My custom regal rule looks like the following

# METADATA
# description: Use api_version in rules
# schemas:
# - input: schema.regal.ast
package custom.regal.rules.custom["use-api-version"]

import rego.v1

import data.regal.ast
import data.regal.result

# METADATA
# description: Allow access to a URI if the service rules permit
# entrypoint: true
report contains violation if {
    ast.package_name == "service.authz"

    some rule in input.rules

    ast.ref_to_string(rule.head.ref) == "allow"

    not has_api_version_term(rule.body)

    violation := result.fail(rego.metadata.chain(), object.union(
        result.location(rule),
        {"description": "allow rules should be written using data.http_request.api_version"},
    ))
}

has_api_version_term(statements) if has_api_version_strict_equal_term(statements)

has_api_version_term(statements) if has_api_version_in_set_term(statements)

valid_api_version(version) if {
    regex.match(`^[\d]+$`, version)
}

api_version_imported if {
    # import is a reserved keyword
    some import_statement in input.imports
    import_statement.path.type == "ref"

    count(import_statement.path.value) == 3

    import_statement.path.value[0].type == "var"
    import_statement.path.value[0].value == "data"

    import_statement.path.value[1].type == "string"
    import_statement.path.value[1].value == "http_request"

    import_statement.path.value[2].type == "string"
    import_statement.path.value[2].value == "api_version"
}

valid_api_version_reference(term) if {
    term.type == "var"
    term.value == "api_version"

    # regal ignore:external-reference
    api_version_imported
}

valid_api_version_reference(term) if {
    term.type == "ref"
    count(term.value) == 3
    term.value[0].type == "var"
    term.value[0].value == "data"

    term.value[1].type == "string"
    term.value[1].value == "http_request"

    term.value[2].type == "string"
    term.value[2].value == "api_version"
}

# Tests for api_version == "1" (or any number)
has_api_version_strict_equal_term(statements) if {
    some statement in statements
    count(statement.terms) == 3

    statement.terms[0].type == "ref"
    count(statement.terms[0].value) == 1
    statement.terms[0].value[0].type == "var"
    statement.terms[0].value[0].value == "equal"

    valid_api_version_reference(statement.terms[1])

    statement.terms[2].type == "string"

    valid_api_version(statement.terms[2].value)
}

# Tests for api_version in {"1", "2"} (or any set of numbers)
has_api_version_in_set_term(statements) if {
    some statement in statements
    count(statement.terms) == 3

    statement.terms[0].type == "ref"
    count(statement.terms[0].value) == 2

    statement.terms[0].value[0].type == "var"
    statement.terms[0].value[0].value == "internal"

    statement.terms[0].value[1].type == "string"

    # this value seems to just be named member_2?
    statement.terms[0].value[1].value == "member_2"

    valid_api_version_reference(statement.terms[1])

    statement.terms[2].type == "set"
    count(statement.terms[2].value) > 1
    not any_api_version_invalid(statement.terms[2].value)
}

any_api_version_invalid(api_version_values) if {
    some api_version_value in api_version_values

    not valid_api_version(api_version_value.value)
}

All to say, this rule is in the interest of providing guardrails to most developers who are authorizing new endpoints so that they don't miss something that they should be checking 99% of the time.

This rule was very much me hacking things together so I'd be curious to hear if there are simpler ways to get done what I am going for, and also if things like assuming a node in the AST is always called "member_2" is a totally insane thing to do

anderseknert commented 1 week ago

Awesome!

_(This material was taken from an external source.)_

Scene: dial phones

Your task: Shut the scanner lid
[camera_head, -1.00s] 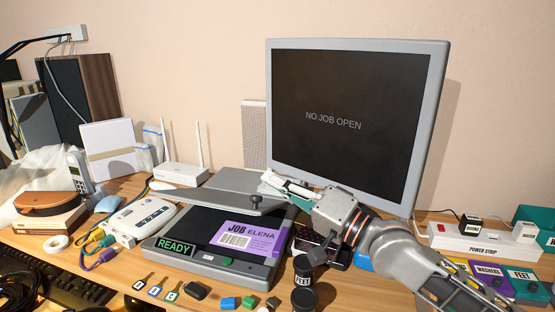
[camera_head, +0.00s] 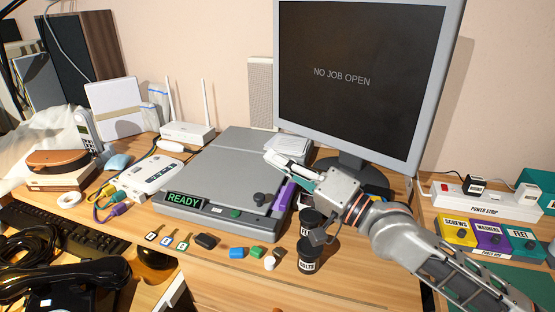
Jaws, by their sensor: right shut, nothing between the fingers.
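The scanner (camera_head: 213,214) sits on the desk in the head view, with a lit READY display on its front edge. Its grey lid (camera_head: 225,165) lies down over the bed, flat or nearly so. A dark knob (camera_head: 259,200) stands at the lid's front right. A strip of the purple job card (camera_head: 284,196) shows at the right edge; the rest is hidden. My right gripper (camera_head: 272,158) is shut and empty, at the lid's right side; I cannot tell whether it touches the lid. My left gripper is not in view.
A monitor (camera_head: 360,75) reading NO JOB OPEN stands behind my right arm. Black jars (camera_head: 309,255) stand at the scanner's front right. Keys and small coloured blocks (camera_head: 237,253) lie in front. A white box (camera_head: 151,176) stands left. A black telephone (camera_head: 75,280) is at the lower left.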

And that's a perfect use case for Regal 👍

Code looks good too. Some suggestions, if you're interested :)

Although I guess I shouldn't recommend our unstable API 😆 I don't see these functions as likely to change though...

api_version_imported if {
    # import is a reserved keyword
    some import_statement in input.imports
    import_statement.path.type == "ref"

    count(import_statement.path.value) == 3

    import_statement.path.value[0].type == "var"
    import_statement.path.value[0].value == "data"

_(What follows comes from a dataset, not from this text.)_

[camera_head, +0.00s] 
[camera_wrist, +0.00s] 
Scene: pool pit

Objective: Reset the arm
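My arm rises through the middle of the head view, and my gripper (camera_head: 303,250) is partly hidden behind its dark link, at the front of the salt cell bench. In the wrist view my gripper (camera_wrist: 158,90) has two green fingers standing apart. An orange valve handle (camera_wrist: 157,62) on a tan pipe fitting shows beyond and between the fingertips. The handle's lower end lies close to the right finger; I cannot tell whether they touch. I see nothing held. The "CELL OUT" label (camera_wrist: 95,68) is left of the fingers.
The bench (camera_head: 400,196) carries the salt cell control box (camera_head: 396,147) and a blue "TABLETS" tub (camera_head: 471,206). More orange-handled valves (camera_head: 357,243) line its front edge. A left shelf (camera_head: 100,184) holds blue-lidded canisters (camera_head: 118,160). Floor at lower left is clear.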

    import_statement.path.value[1].type == "string"
    import_statement.path.value[1].value == "http_request"

    import_statement.path.value[2].type == "string"
    import_statement.path.value[2].value == "api_version"
}

Could be simplified to:

api_version if ast.imports_has_path(input.imports, ["data", "http_request", "api_version"])
valid_api_version_reference(term) if {
    term.type == "ref"
    count(term.value) == 3
    term.value[0].type == "var"
    term.value[0].value == "data"

    term.value[1].type == "string"
    term.value[1].value == "http_request"

    term.value[2].type == "string"
    term.value[2].value == "api_version"
}

Could use the beforementioned ast.ref_to_string here:

valid_api_version_reference(term) if {
    term.type == "ref"
    ast.ref_to_string(term.value) == "data.http_request.api_version"
}

This double negation..

not any_api_version_invalid(statement.terms[2].value)

..could probably be replaced by an every:

every item in statement.terms[2].value {
    valid_api_version(item.value)
}

About these...

# regal ignore:external-reference

Yeah, we have plenty of those ourselves in the Regal codebase. Next version we'll make this rule a little less annoying :) https://github.com/StyraInc/regal/issues/1002#issuecomment-2332642765

If you're not already there, join the #regal channel in our community Slack! Great to have some place other than issues to talk.

drewcorlin1 commented 1 week ago

thank for for the feedback! very happy to replace what I have with a simpler + more concise alternative

anderseknert commented 1 week ago

👍 I saw now that I forgot to answer this

This rule was very much me hacking things together so I'd be curious to hear if there are simpler ways to get done what I am going for, and also if things like assuming a node in the AST is always called "member_2" is a totally insane thing to do

That is a totally sane thing to do :) In the AST, there are no "operators" as they all get rewritten to built-in function calls. So "foo" in ["bar"] gets rewritten to internal.member2("foo", ["bar"]), 1 + 2 to plus(1, 2), and so on ... see the builtins file in the OPA repo for the full list (search for "infix" to see what all operators translate to).